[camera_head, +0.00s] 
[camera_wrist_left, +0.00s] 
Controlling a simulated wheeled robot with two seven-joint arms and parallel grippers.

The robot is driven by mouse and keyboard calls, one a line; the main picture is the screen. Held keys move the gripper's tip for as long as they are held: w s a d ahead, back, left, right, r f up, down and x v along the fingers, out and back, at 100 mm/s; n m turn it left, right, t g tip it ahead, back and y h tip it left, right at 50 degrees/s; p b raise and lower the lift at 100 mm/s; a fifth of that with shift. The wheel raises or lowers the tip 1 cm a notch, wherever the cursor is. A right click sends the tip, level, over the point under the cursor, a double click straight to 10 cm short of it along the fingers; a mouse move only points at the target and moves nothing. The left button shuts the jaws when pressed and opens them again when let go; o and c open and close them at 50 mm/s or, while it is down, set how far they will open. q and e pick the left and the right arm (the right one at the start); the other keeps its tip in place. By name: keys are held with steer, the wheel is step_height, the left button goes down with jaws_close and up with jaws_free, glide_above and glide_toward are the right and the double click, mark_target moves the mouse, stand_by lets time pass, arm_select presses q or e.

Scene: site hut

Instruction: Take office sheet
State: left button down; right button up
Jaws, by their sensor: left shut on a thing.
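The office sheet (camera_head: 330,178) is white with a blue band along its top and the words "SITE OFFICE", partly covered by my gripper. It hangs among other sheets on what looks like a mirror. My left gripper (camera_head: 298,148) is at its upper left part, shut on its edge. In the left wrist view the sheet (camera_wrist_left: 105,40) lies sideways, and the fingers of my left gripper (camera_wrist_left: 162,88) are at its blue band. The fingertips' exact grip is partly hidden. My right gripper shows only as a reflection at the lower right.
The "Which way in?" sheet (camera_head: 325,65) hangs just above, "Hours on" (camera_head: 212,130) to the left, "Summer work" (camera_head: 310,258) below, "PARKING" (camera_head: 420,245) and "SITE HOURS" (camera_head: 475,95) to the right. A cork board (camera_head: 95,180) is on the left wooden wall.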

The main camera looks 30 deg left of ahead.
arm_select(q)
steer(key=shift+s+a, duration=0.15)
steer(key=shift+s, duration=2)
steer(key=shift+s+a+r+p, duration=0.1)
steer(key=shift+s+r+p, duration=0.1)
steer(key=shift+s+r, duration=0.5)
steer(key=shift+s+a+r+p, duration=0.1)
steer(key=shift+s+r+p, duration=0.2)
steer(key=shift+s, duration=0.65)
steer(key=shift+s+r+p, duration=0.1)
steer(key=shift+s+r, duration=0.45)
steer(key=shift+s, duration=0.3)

## [TASK PROMPT]
Restate, word for word and with nothing added, the lines from the first line of the listing through the one where "State: left button down; right button up" stands.

## [RESULT OF THE EXERCISE]
[camera_head, +0.00s] 
[camera_wrist_left, +0.00s] 
Controlling a simulated wheeled robot with two seven-joint arms and parallel grippers.

The robot is driven by mouse and keyboard calls, one a line; the main picture is the screen. Held keys move the gripper's tip for as long as they are held: w s a d ahead, back, left, right, r f up, down and x v along the fingers, out and back, at 100 mm/s; n m turn it left, right, t g tip it ahead, back and y h tip it left, right at 50 degrees/s; p b raise and lower the lift at 100 mm/s; a fifth of that with shift. The wheel raises or lowers the tip 1 cm a notch, wherever the cursor is. A right click sends the tip, level, over the point under the cursor, a double click straight to 10 cm short of it along the fingers; a mouse move only points at the target and moves nothing. The left button shuts the jaws when pressed and opens them again when let go; o and c open and close them at 50 mm/s or, while it is down, set how far they will open. q and e pick the left and the right arm (the right one at the start); the other keeps its tip in place. By name: keys are held with steer, the wheel is step_height, the left button goes down with jaws_close and up with jaws_free, glide_above and glide_toward are the right and the double click, mark_target moves the mouse, stand_by lets time pass, arm_select presses q or e.

Scene: site hut

Instruction: Take office sheet
State: left button down; right button up

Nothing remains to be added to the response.